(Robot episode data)
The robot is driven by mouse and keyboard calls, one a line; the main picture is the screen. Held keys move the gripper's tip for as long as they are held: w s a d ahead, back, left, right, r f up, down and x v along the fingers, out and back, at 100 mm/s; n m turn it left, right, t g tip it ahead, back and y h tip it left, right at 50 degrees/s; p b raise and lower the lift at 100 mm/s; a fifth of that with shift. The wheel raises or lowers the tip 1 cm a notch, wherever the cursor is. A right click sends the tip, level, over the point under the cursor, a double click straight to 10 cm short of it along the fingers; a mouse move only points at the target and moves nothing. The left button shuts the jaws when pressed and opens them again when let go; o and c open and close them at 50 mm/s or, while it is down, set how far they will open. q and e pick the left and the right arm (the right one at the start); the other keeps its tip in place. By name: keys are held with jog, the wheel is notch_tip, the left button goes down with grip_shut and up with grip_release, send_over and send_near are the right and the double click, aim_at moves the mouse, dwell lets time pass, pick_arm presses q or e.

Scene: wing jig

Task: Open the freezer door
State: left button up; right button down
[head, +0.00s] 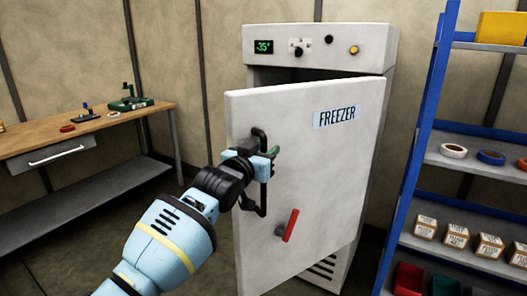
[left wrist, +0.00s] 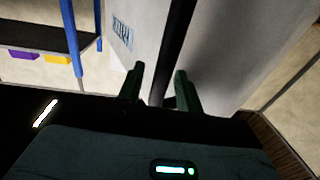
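The white freezer (head: 322,42) stands at the back centre. Its door (head: 335,170), labelled FREEZER, stands partly open, its left edge swung out from the body and a dark gap showing above its top edge. A black bar handle (head: 263,198) runs upright near the door's left edge. My left gripper (head: 268,152) is at the upper part of this handle. In the left wrist view the fingers (left wrist: 160,88) stand either side of the dark handle (left wrist: 178,40) and appear closed on it. A red lever (head: 291,225) is lower on the door. My right gripper is out of view.
A wooden workbench (head: 60,135) with a drawer and small tools stands at the left. A blue-framed shelf rack (head: 415,140) with tape rolls, boxes and bins stands close at the right. Floor shows between bench and freezer.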

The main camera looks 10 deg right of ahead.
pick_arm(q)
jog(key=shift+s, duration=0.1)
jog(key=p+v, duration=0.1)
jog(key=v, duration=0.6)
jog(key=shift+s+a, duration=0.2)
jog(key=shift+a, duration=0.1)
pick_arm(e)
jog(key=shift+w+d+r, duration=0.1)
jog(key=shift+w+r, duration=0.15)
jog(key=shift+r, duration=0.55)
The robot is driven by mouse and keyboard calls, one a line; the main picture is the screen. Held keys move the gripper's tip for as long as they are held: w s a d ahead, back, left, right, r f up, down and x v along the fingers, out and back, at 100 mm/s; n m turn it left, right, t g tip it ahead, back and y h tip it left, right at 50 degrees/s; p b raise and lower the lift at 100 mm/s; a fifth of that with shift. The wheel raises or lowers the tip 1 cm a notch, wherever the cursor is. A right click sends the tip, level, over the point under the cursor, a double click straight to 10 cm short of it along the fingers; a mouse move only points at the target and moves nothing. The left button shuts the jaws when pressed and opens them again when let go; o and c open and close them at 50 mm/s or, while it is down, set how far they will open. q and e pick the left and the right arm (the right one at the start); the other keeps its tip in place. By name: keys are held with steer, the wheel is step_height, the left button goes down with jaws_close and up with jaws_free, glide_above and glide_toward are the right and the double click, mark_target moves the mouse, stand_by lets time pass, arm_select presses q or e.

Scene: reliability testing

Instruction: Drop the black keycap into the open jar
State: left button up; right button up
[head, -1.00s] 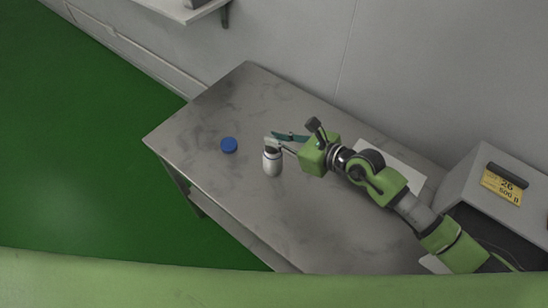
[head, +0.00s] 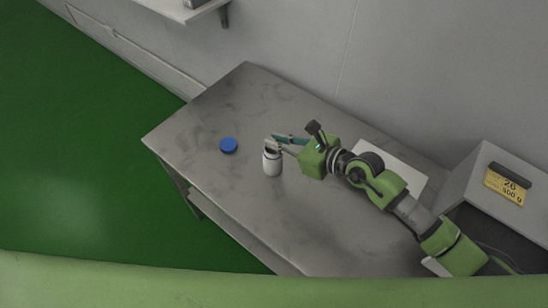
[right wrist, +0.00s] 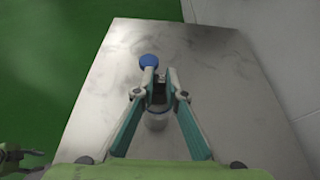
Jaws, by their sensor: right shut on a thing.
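The open jar (head: 272,164), white with a grey rim, stands upright on the grey table. In the right wrist view the jar (right wrist: 156,122) shows below and between my fingers. My right gripper (head: 271,144) has its fingertips right at the jar's mouth, seen from above. The right gripper (right wrist: 160,82) is shut on the black keycap (right wrist: 159,87), a small dark piece between the fingertips. The fingers hide most of it, and the head view does not show it clearly.
A round blue lid (head: 228,145) lies flat on the table (head: 215,110), left of the jar. A white sheet (head: 408,168) lies behind my right arm. A grey box with a yellow label (head: 507,187) stands at the right.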

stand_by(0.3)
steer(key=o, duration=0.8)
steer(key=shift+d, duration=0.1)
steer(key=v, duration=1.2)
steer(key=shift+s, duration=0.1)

**What the task requires:**
Reproduce every line above as written, skipping pictures.

**Result for this task:**
The robot is driven by mouse and keyboard calls, one a line; the main picture is the screen. Held keys move the gripper's tip for as long as they are held: w s a d ahead, back, left, right, r f up, down and x v along the fingers, out and back, at 100 mm/s; n m turn it left, right, t g tip it ahead, back and y h tip it left, right at 50 degrees/s; p b raise and lower the lift at 100 mm/s; a fifth of that with shift. The wheel raises or lowers the tip 1 cm a notch, wherever the cursor is. A right click sends the tip, level, over the point under the cursor, a double click straight to 10 cm short of it along the fingers; a mouse move only points at the target and moves nothing. The left button shuts the jaws when pressed and opens them again when let go; o and c open and close them at 50 mm/s or, while it is down, set how far they will open. q and e pick the left and the right arm (the right one at the start); the other keeps its tip in place. By name: keys are held with jog, the wheel is notch_tip, the left button goes down with grip_shut and up with grip_release, send_over and send_near are the right and the double click, aim_at moves the mouse, dwell lets time pass, pick_arm presses q or e.

Scene: wing jig

Task: Open the freezer door
State: left button up; right button down
[head, +0.00s] 
[left wrist, +0.00s] 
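The white freezer (head: 322,42) stands at the back centre. Its door (head: 335,170), labelled FREEZER, stands partly open, its left edge swung out from the body and a dark gap showing above its top edge. A black bar handle (head: 263,198) runs upright near the door's left edge. My left gripper (head: 268,152) is at the upper part of this handle. In the left wrist view the fingers (left wrist: 160,88) stand either side of the dark handle (left wrist: 178,40) and appear closed on it. A red lever (head: 291,225) is lower on the door. My right gripper is out of view.
A wooden workbench (head: 60,135) with a drawer and small tools stands at the left. A blue-framed shelf rack (head: 415,140) with tape rolls, boxes and bins stands close at the right. Floor shows between bench and freezer.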

The main camera looks 10 deg right of ahead.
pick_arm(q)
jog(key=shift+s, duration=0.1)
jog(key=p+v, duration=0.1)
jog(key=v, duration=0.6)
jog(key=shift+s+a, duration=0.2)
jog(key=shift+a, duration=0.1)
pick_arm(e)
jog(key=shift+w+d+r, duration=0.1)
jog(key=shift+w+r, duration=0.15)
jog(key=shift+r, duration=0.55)
The robot is driven by mouse and keyboard calls, one a line; the main picture is the screen. Held keys move the gripper's tip for as long as they are held: w s a d ahead, back, left, right, r f up, down and x v along the fingers, out and back, at 100 mm/s; n m turn it left, right, t g tip it ahead, back and y h tip it left, right at 50 degrees/s; p b raise and lower the lift at 100 mm/s; a fifth of that with shift. The wheel raises or lowers the tip 1 cm a notch, wherever the cursor is. A right click sends the tip, level, over the point under the cursor, a double click straight to 10 cm short of it along the fingers; a mouse move only points at the target and moves nothing. The left button shuts the jaws when pressed and opens them again when let go; o and c open and close them at 50 mm/s or, while it is down, set how far they will open. q and e pick the left and the right arm (the right one at the start); the other keeps its tip in place. By name: keys are held with steer, the wheel is step_height, the left button goes down with jaws_close and up with jaws_free, glide_above and glide_toward are the right and the double click, mark_target moves the mouse, stand_by lets time pass, arm_select presses q or e.

Scene: reliability testing

Instruction: Drop the black keycap into the open jar
State: left button up; right button up
[head, -1.00s] 
[head, +0.00s] 
[right wrist, +0.00s] 
Jaws, by their sensor: right shut on a thing.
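The open jar (head: 272,164), white with a grey rim, stands upright on the grey table. In the right wrist view the jar (right wrist: 156,122) shows below and between my fingers. My right gripper (head: 271,144) has its fingertips right at the jar's mouth, seen from above. The right gripper (right wrist: 160,82) is shut on the black keycap (right wrist: 159,87), a small dark piece between the fingertips. The fingers hide most of it, and the head view does not show it clearly.
A round blue lid (head: 228,145) lies flat on the table (head: 215,110), left of the jar. A white sheet (head: 408,168) lies behind my right arm. A grey box with a yellow label (head: 507,187) stands at the right.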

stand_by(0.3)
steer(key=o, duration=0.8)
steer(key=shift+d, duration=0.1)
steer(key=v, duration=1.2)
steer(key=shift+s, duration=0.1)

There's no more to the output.